Robot episode data:
§
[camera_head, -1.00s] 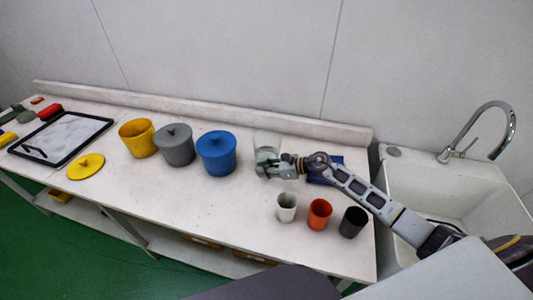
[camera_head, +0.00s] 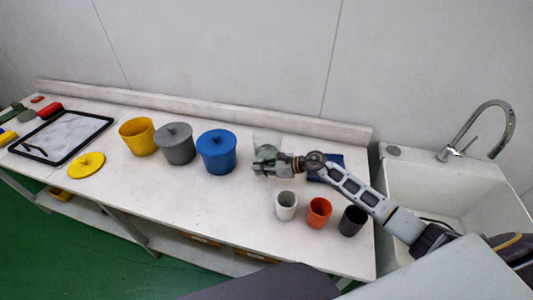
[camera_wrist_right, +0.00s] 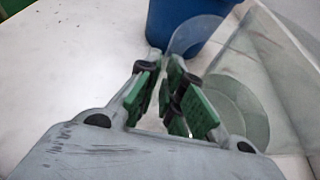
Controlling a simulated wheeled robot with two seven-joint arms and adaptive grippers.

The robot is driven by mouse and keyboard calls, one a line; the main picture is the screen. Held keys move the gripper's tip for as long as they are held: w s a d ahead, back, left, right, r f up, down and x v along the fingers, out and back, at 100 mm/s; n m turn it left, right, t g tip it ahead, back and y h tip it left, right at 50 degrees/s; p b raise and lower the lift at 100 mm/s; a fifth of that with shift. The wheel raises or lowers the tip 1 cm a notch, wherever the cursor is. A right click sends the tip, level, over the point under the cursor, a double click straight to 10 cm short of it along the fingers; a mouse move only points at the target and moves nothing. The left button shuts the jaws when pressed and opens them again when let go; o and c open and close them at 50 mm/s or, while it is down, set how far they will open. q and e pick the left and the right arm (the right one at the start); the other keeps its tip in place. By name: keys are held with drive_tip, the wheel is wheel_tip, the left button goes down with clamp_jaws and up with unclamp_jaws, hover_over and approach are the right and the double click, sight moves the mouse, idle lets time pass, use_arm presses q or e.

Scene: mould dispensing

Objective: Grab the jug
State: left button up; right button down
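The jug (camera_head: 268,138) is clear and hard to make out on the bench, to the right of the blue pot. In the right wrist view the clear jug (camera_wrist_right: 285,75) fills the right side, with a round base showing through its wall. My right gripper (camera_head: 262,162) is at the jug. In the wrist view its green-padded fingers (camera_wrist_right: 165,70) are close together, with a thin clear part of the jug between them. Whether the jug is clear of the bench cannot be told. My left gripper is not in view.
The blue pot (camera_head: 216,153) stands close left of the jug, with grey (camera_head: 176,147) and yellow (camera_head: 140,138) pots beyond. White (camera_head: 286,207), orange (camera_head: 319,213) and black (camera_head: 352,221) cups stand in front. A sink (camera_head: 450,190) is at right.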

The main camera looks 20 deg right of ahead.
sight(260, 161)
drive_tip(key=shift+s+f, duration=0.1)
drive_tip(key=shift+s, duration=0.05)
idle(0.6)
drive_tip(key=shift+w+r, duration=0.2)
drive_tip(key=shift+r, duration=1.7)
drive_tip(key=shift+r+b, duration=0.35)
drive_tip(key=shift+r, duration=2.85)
§
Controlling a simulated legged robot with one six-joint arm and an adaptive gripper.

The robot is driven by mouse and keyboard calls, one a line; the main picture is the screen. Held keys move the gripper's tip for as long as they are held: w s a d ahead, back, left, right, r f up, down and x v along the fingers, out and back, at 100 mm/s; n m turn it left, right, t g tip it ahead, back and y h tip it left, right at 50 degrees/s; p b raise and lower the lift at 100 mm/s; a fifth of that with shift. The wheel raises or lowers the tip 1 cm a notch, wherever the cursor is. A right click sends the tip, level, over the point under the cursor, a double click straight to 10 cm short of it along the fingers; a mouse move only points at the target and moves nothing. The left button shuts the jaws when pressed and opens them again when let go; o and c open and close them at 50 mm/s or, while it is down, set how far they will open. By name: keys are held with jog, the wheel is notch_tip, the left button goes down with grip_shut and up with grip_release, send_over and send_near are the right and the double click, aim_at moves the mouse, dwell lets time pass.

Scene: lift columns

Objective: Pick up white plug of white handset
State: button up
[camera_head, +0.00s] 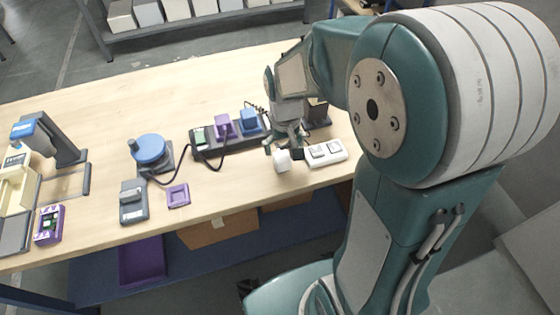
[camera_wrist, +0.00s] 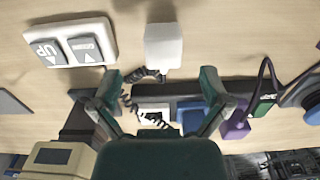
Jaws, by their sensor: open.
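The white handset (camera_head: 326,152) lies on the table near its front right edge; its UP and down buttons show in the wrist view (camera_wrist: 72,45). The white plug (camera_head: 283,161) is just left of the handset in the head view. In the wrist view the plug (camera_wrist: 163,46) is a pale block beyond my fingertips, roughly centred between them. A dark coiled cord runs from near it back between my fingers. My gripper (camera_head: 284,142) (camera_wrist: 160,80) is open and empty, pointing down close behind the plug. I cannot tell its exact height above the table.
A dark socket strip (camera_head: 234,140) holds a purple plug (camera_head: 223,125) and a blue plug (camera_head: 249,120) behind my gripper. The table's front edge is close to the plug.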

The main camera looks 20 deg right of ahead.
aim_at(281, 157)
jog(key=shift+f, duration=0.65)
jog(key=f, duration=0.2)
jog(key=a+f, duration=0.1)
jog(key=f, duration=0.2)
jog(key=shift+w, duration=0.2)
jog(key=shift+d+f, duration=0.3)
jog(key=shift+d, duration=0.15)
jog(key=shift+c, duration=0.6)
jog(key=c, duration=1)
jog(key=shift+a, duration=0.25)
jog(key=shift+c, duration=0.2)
§
Report how many lines in the listing include the word "adaptive". Give nothing but the count.

**ANSWER BELOW**
2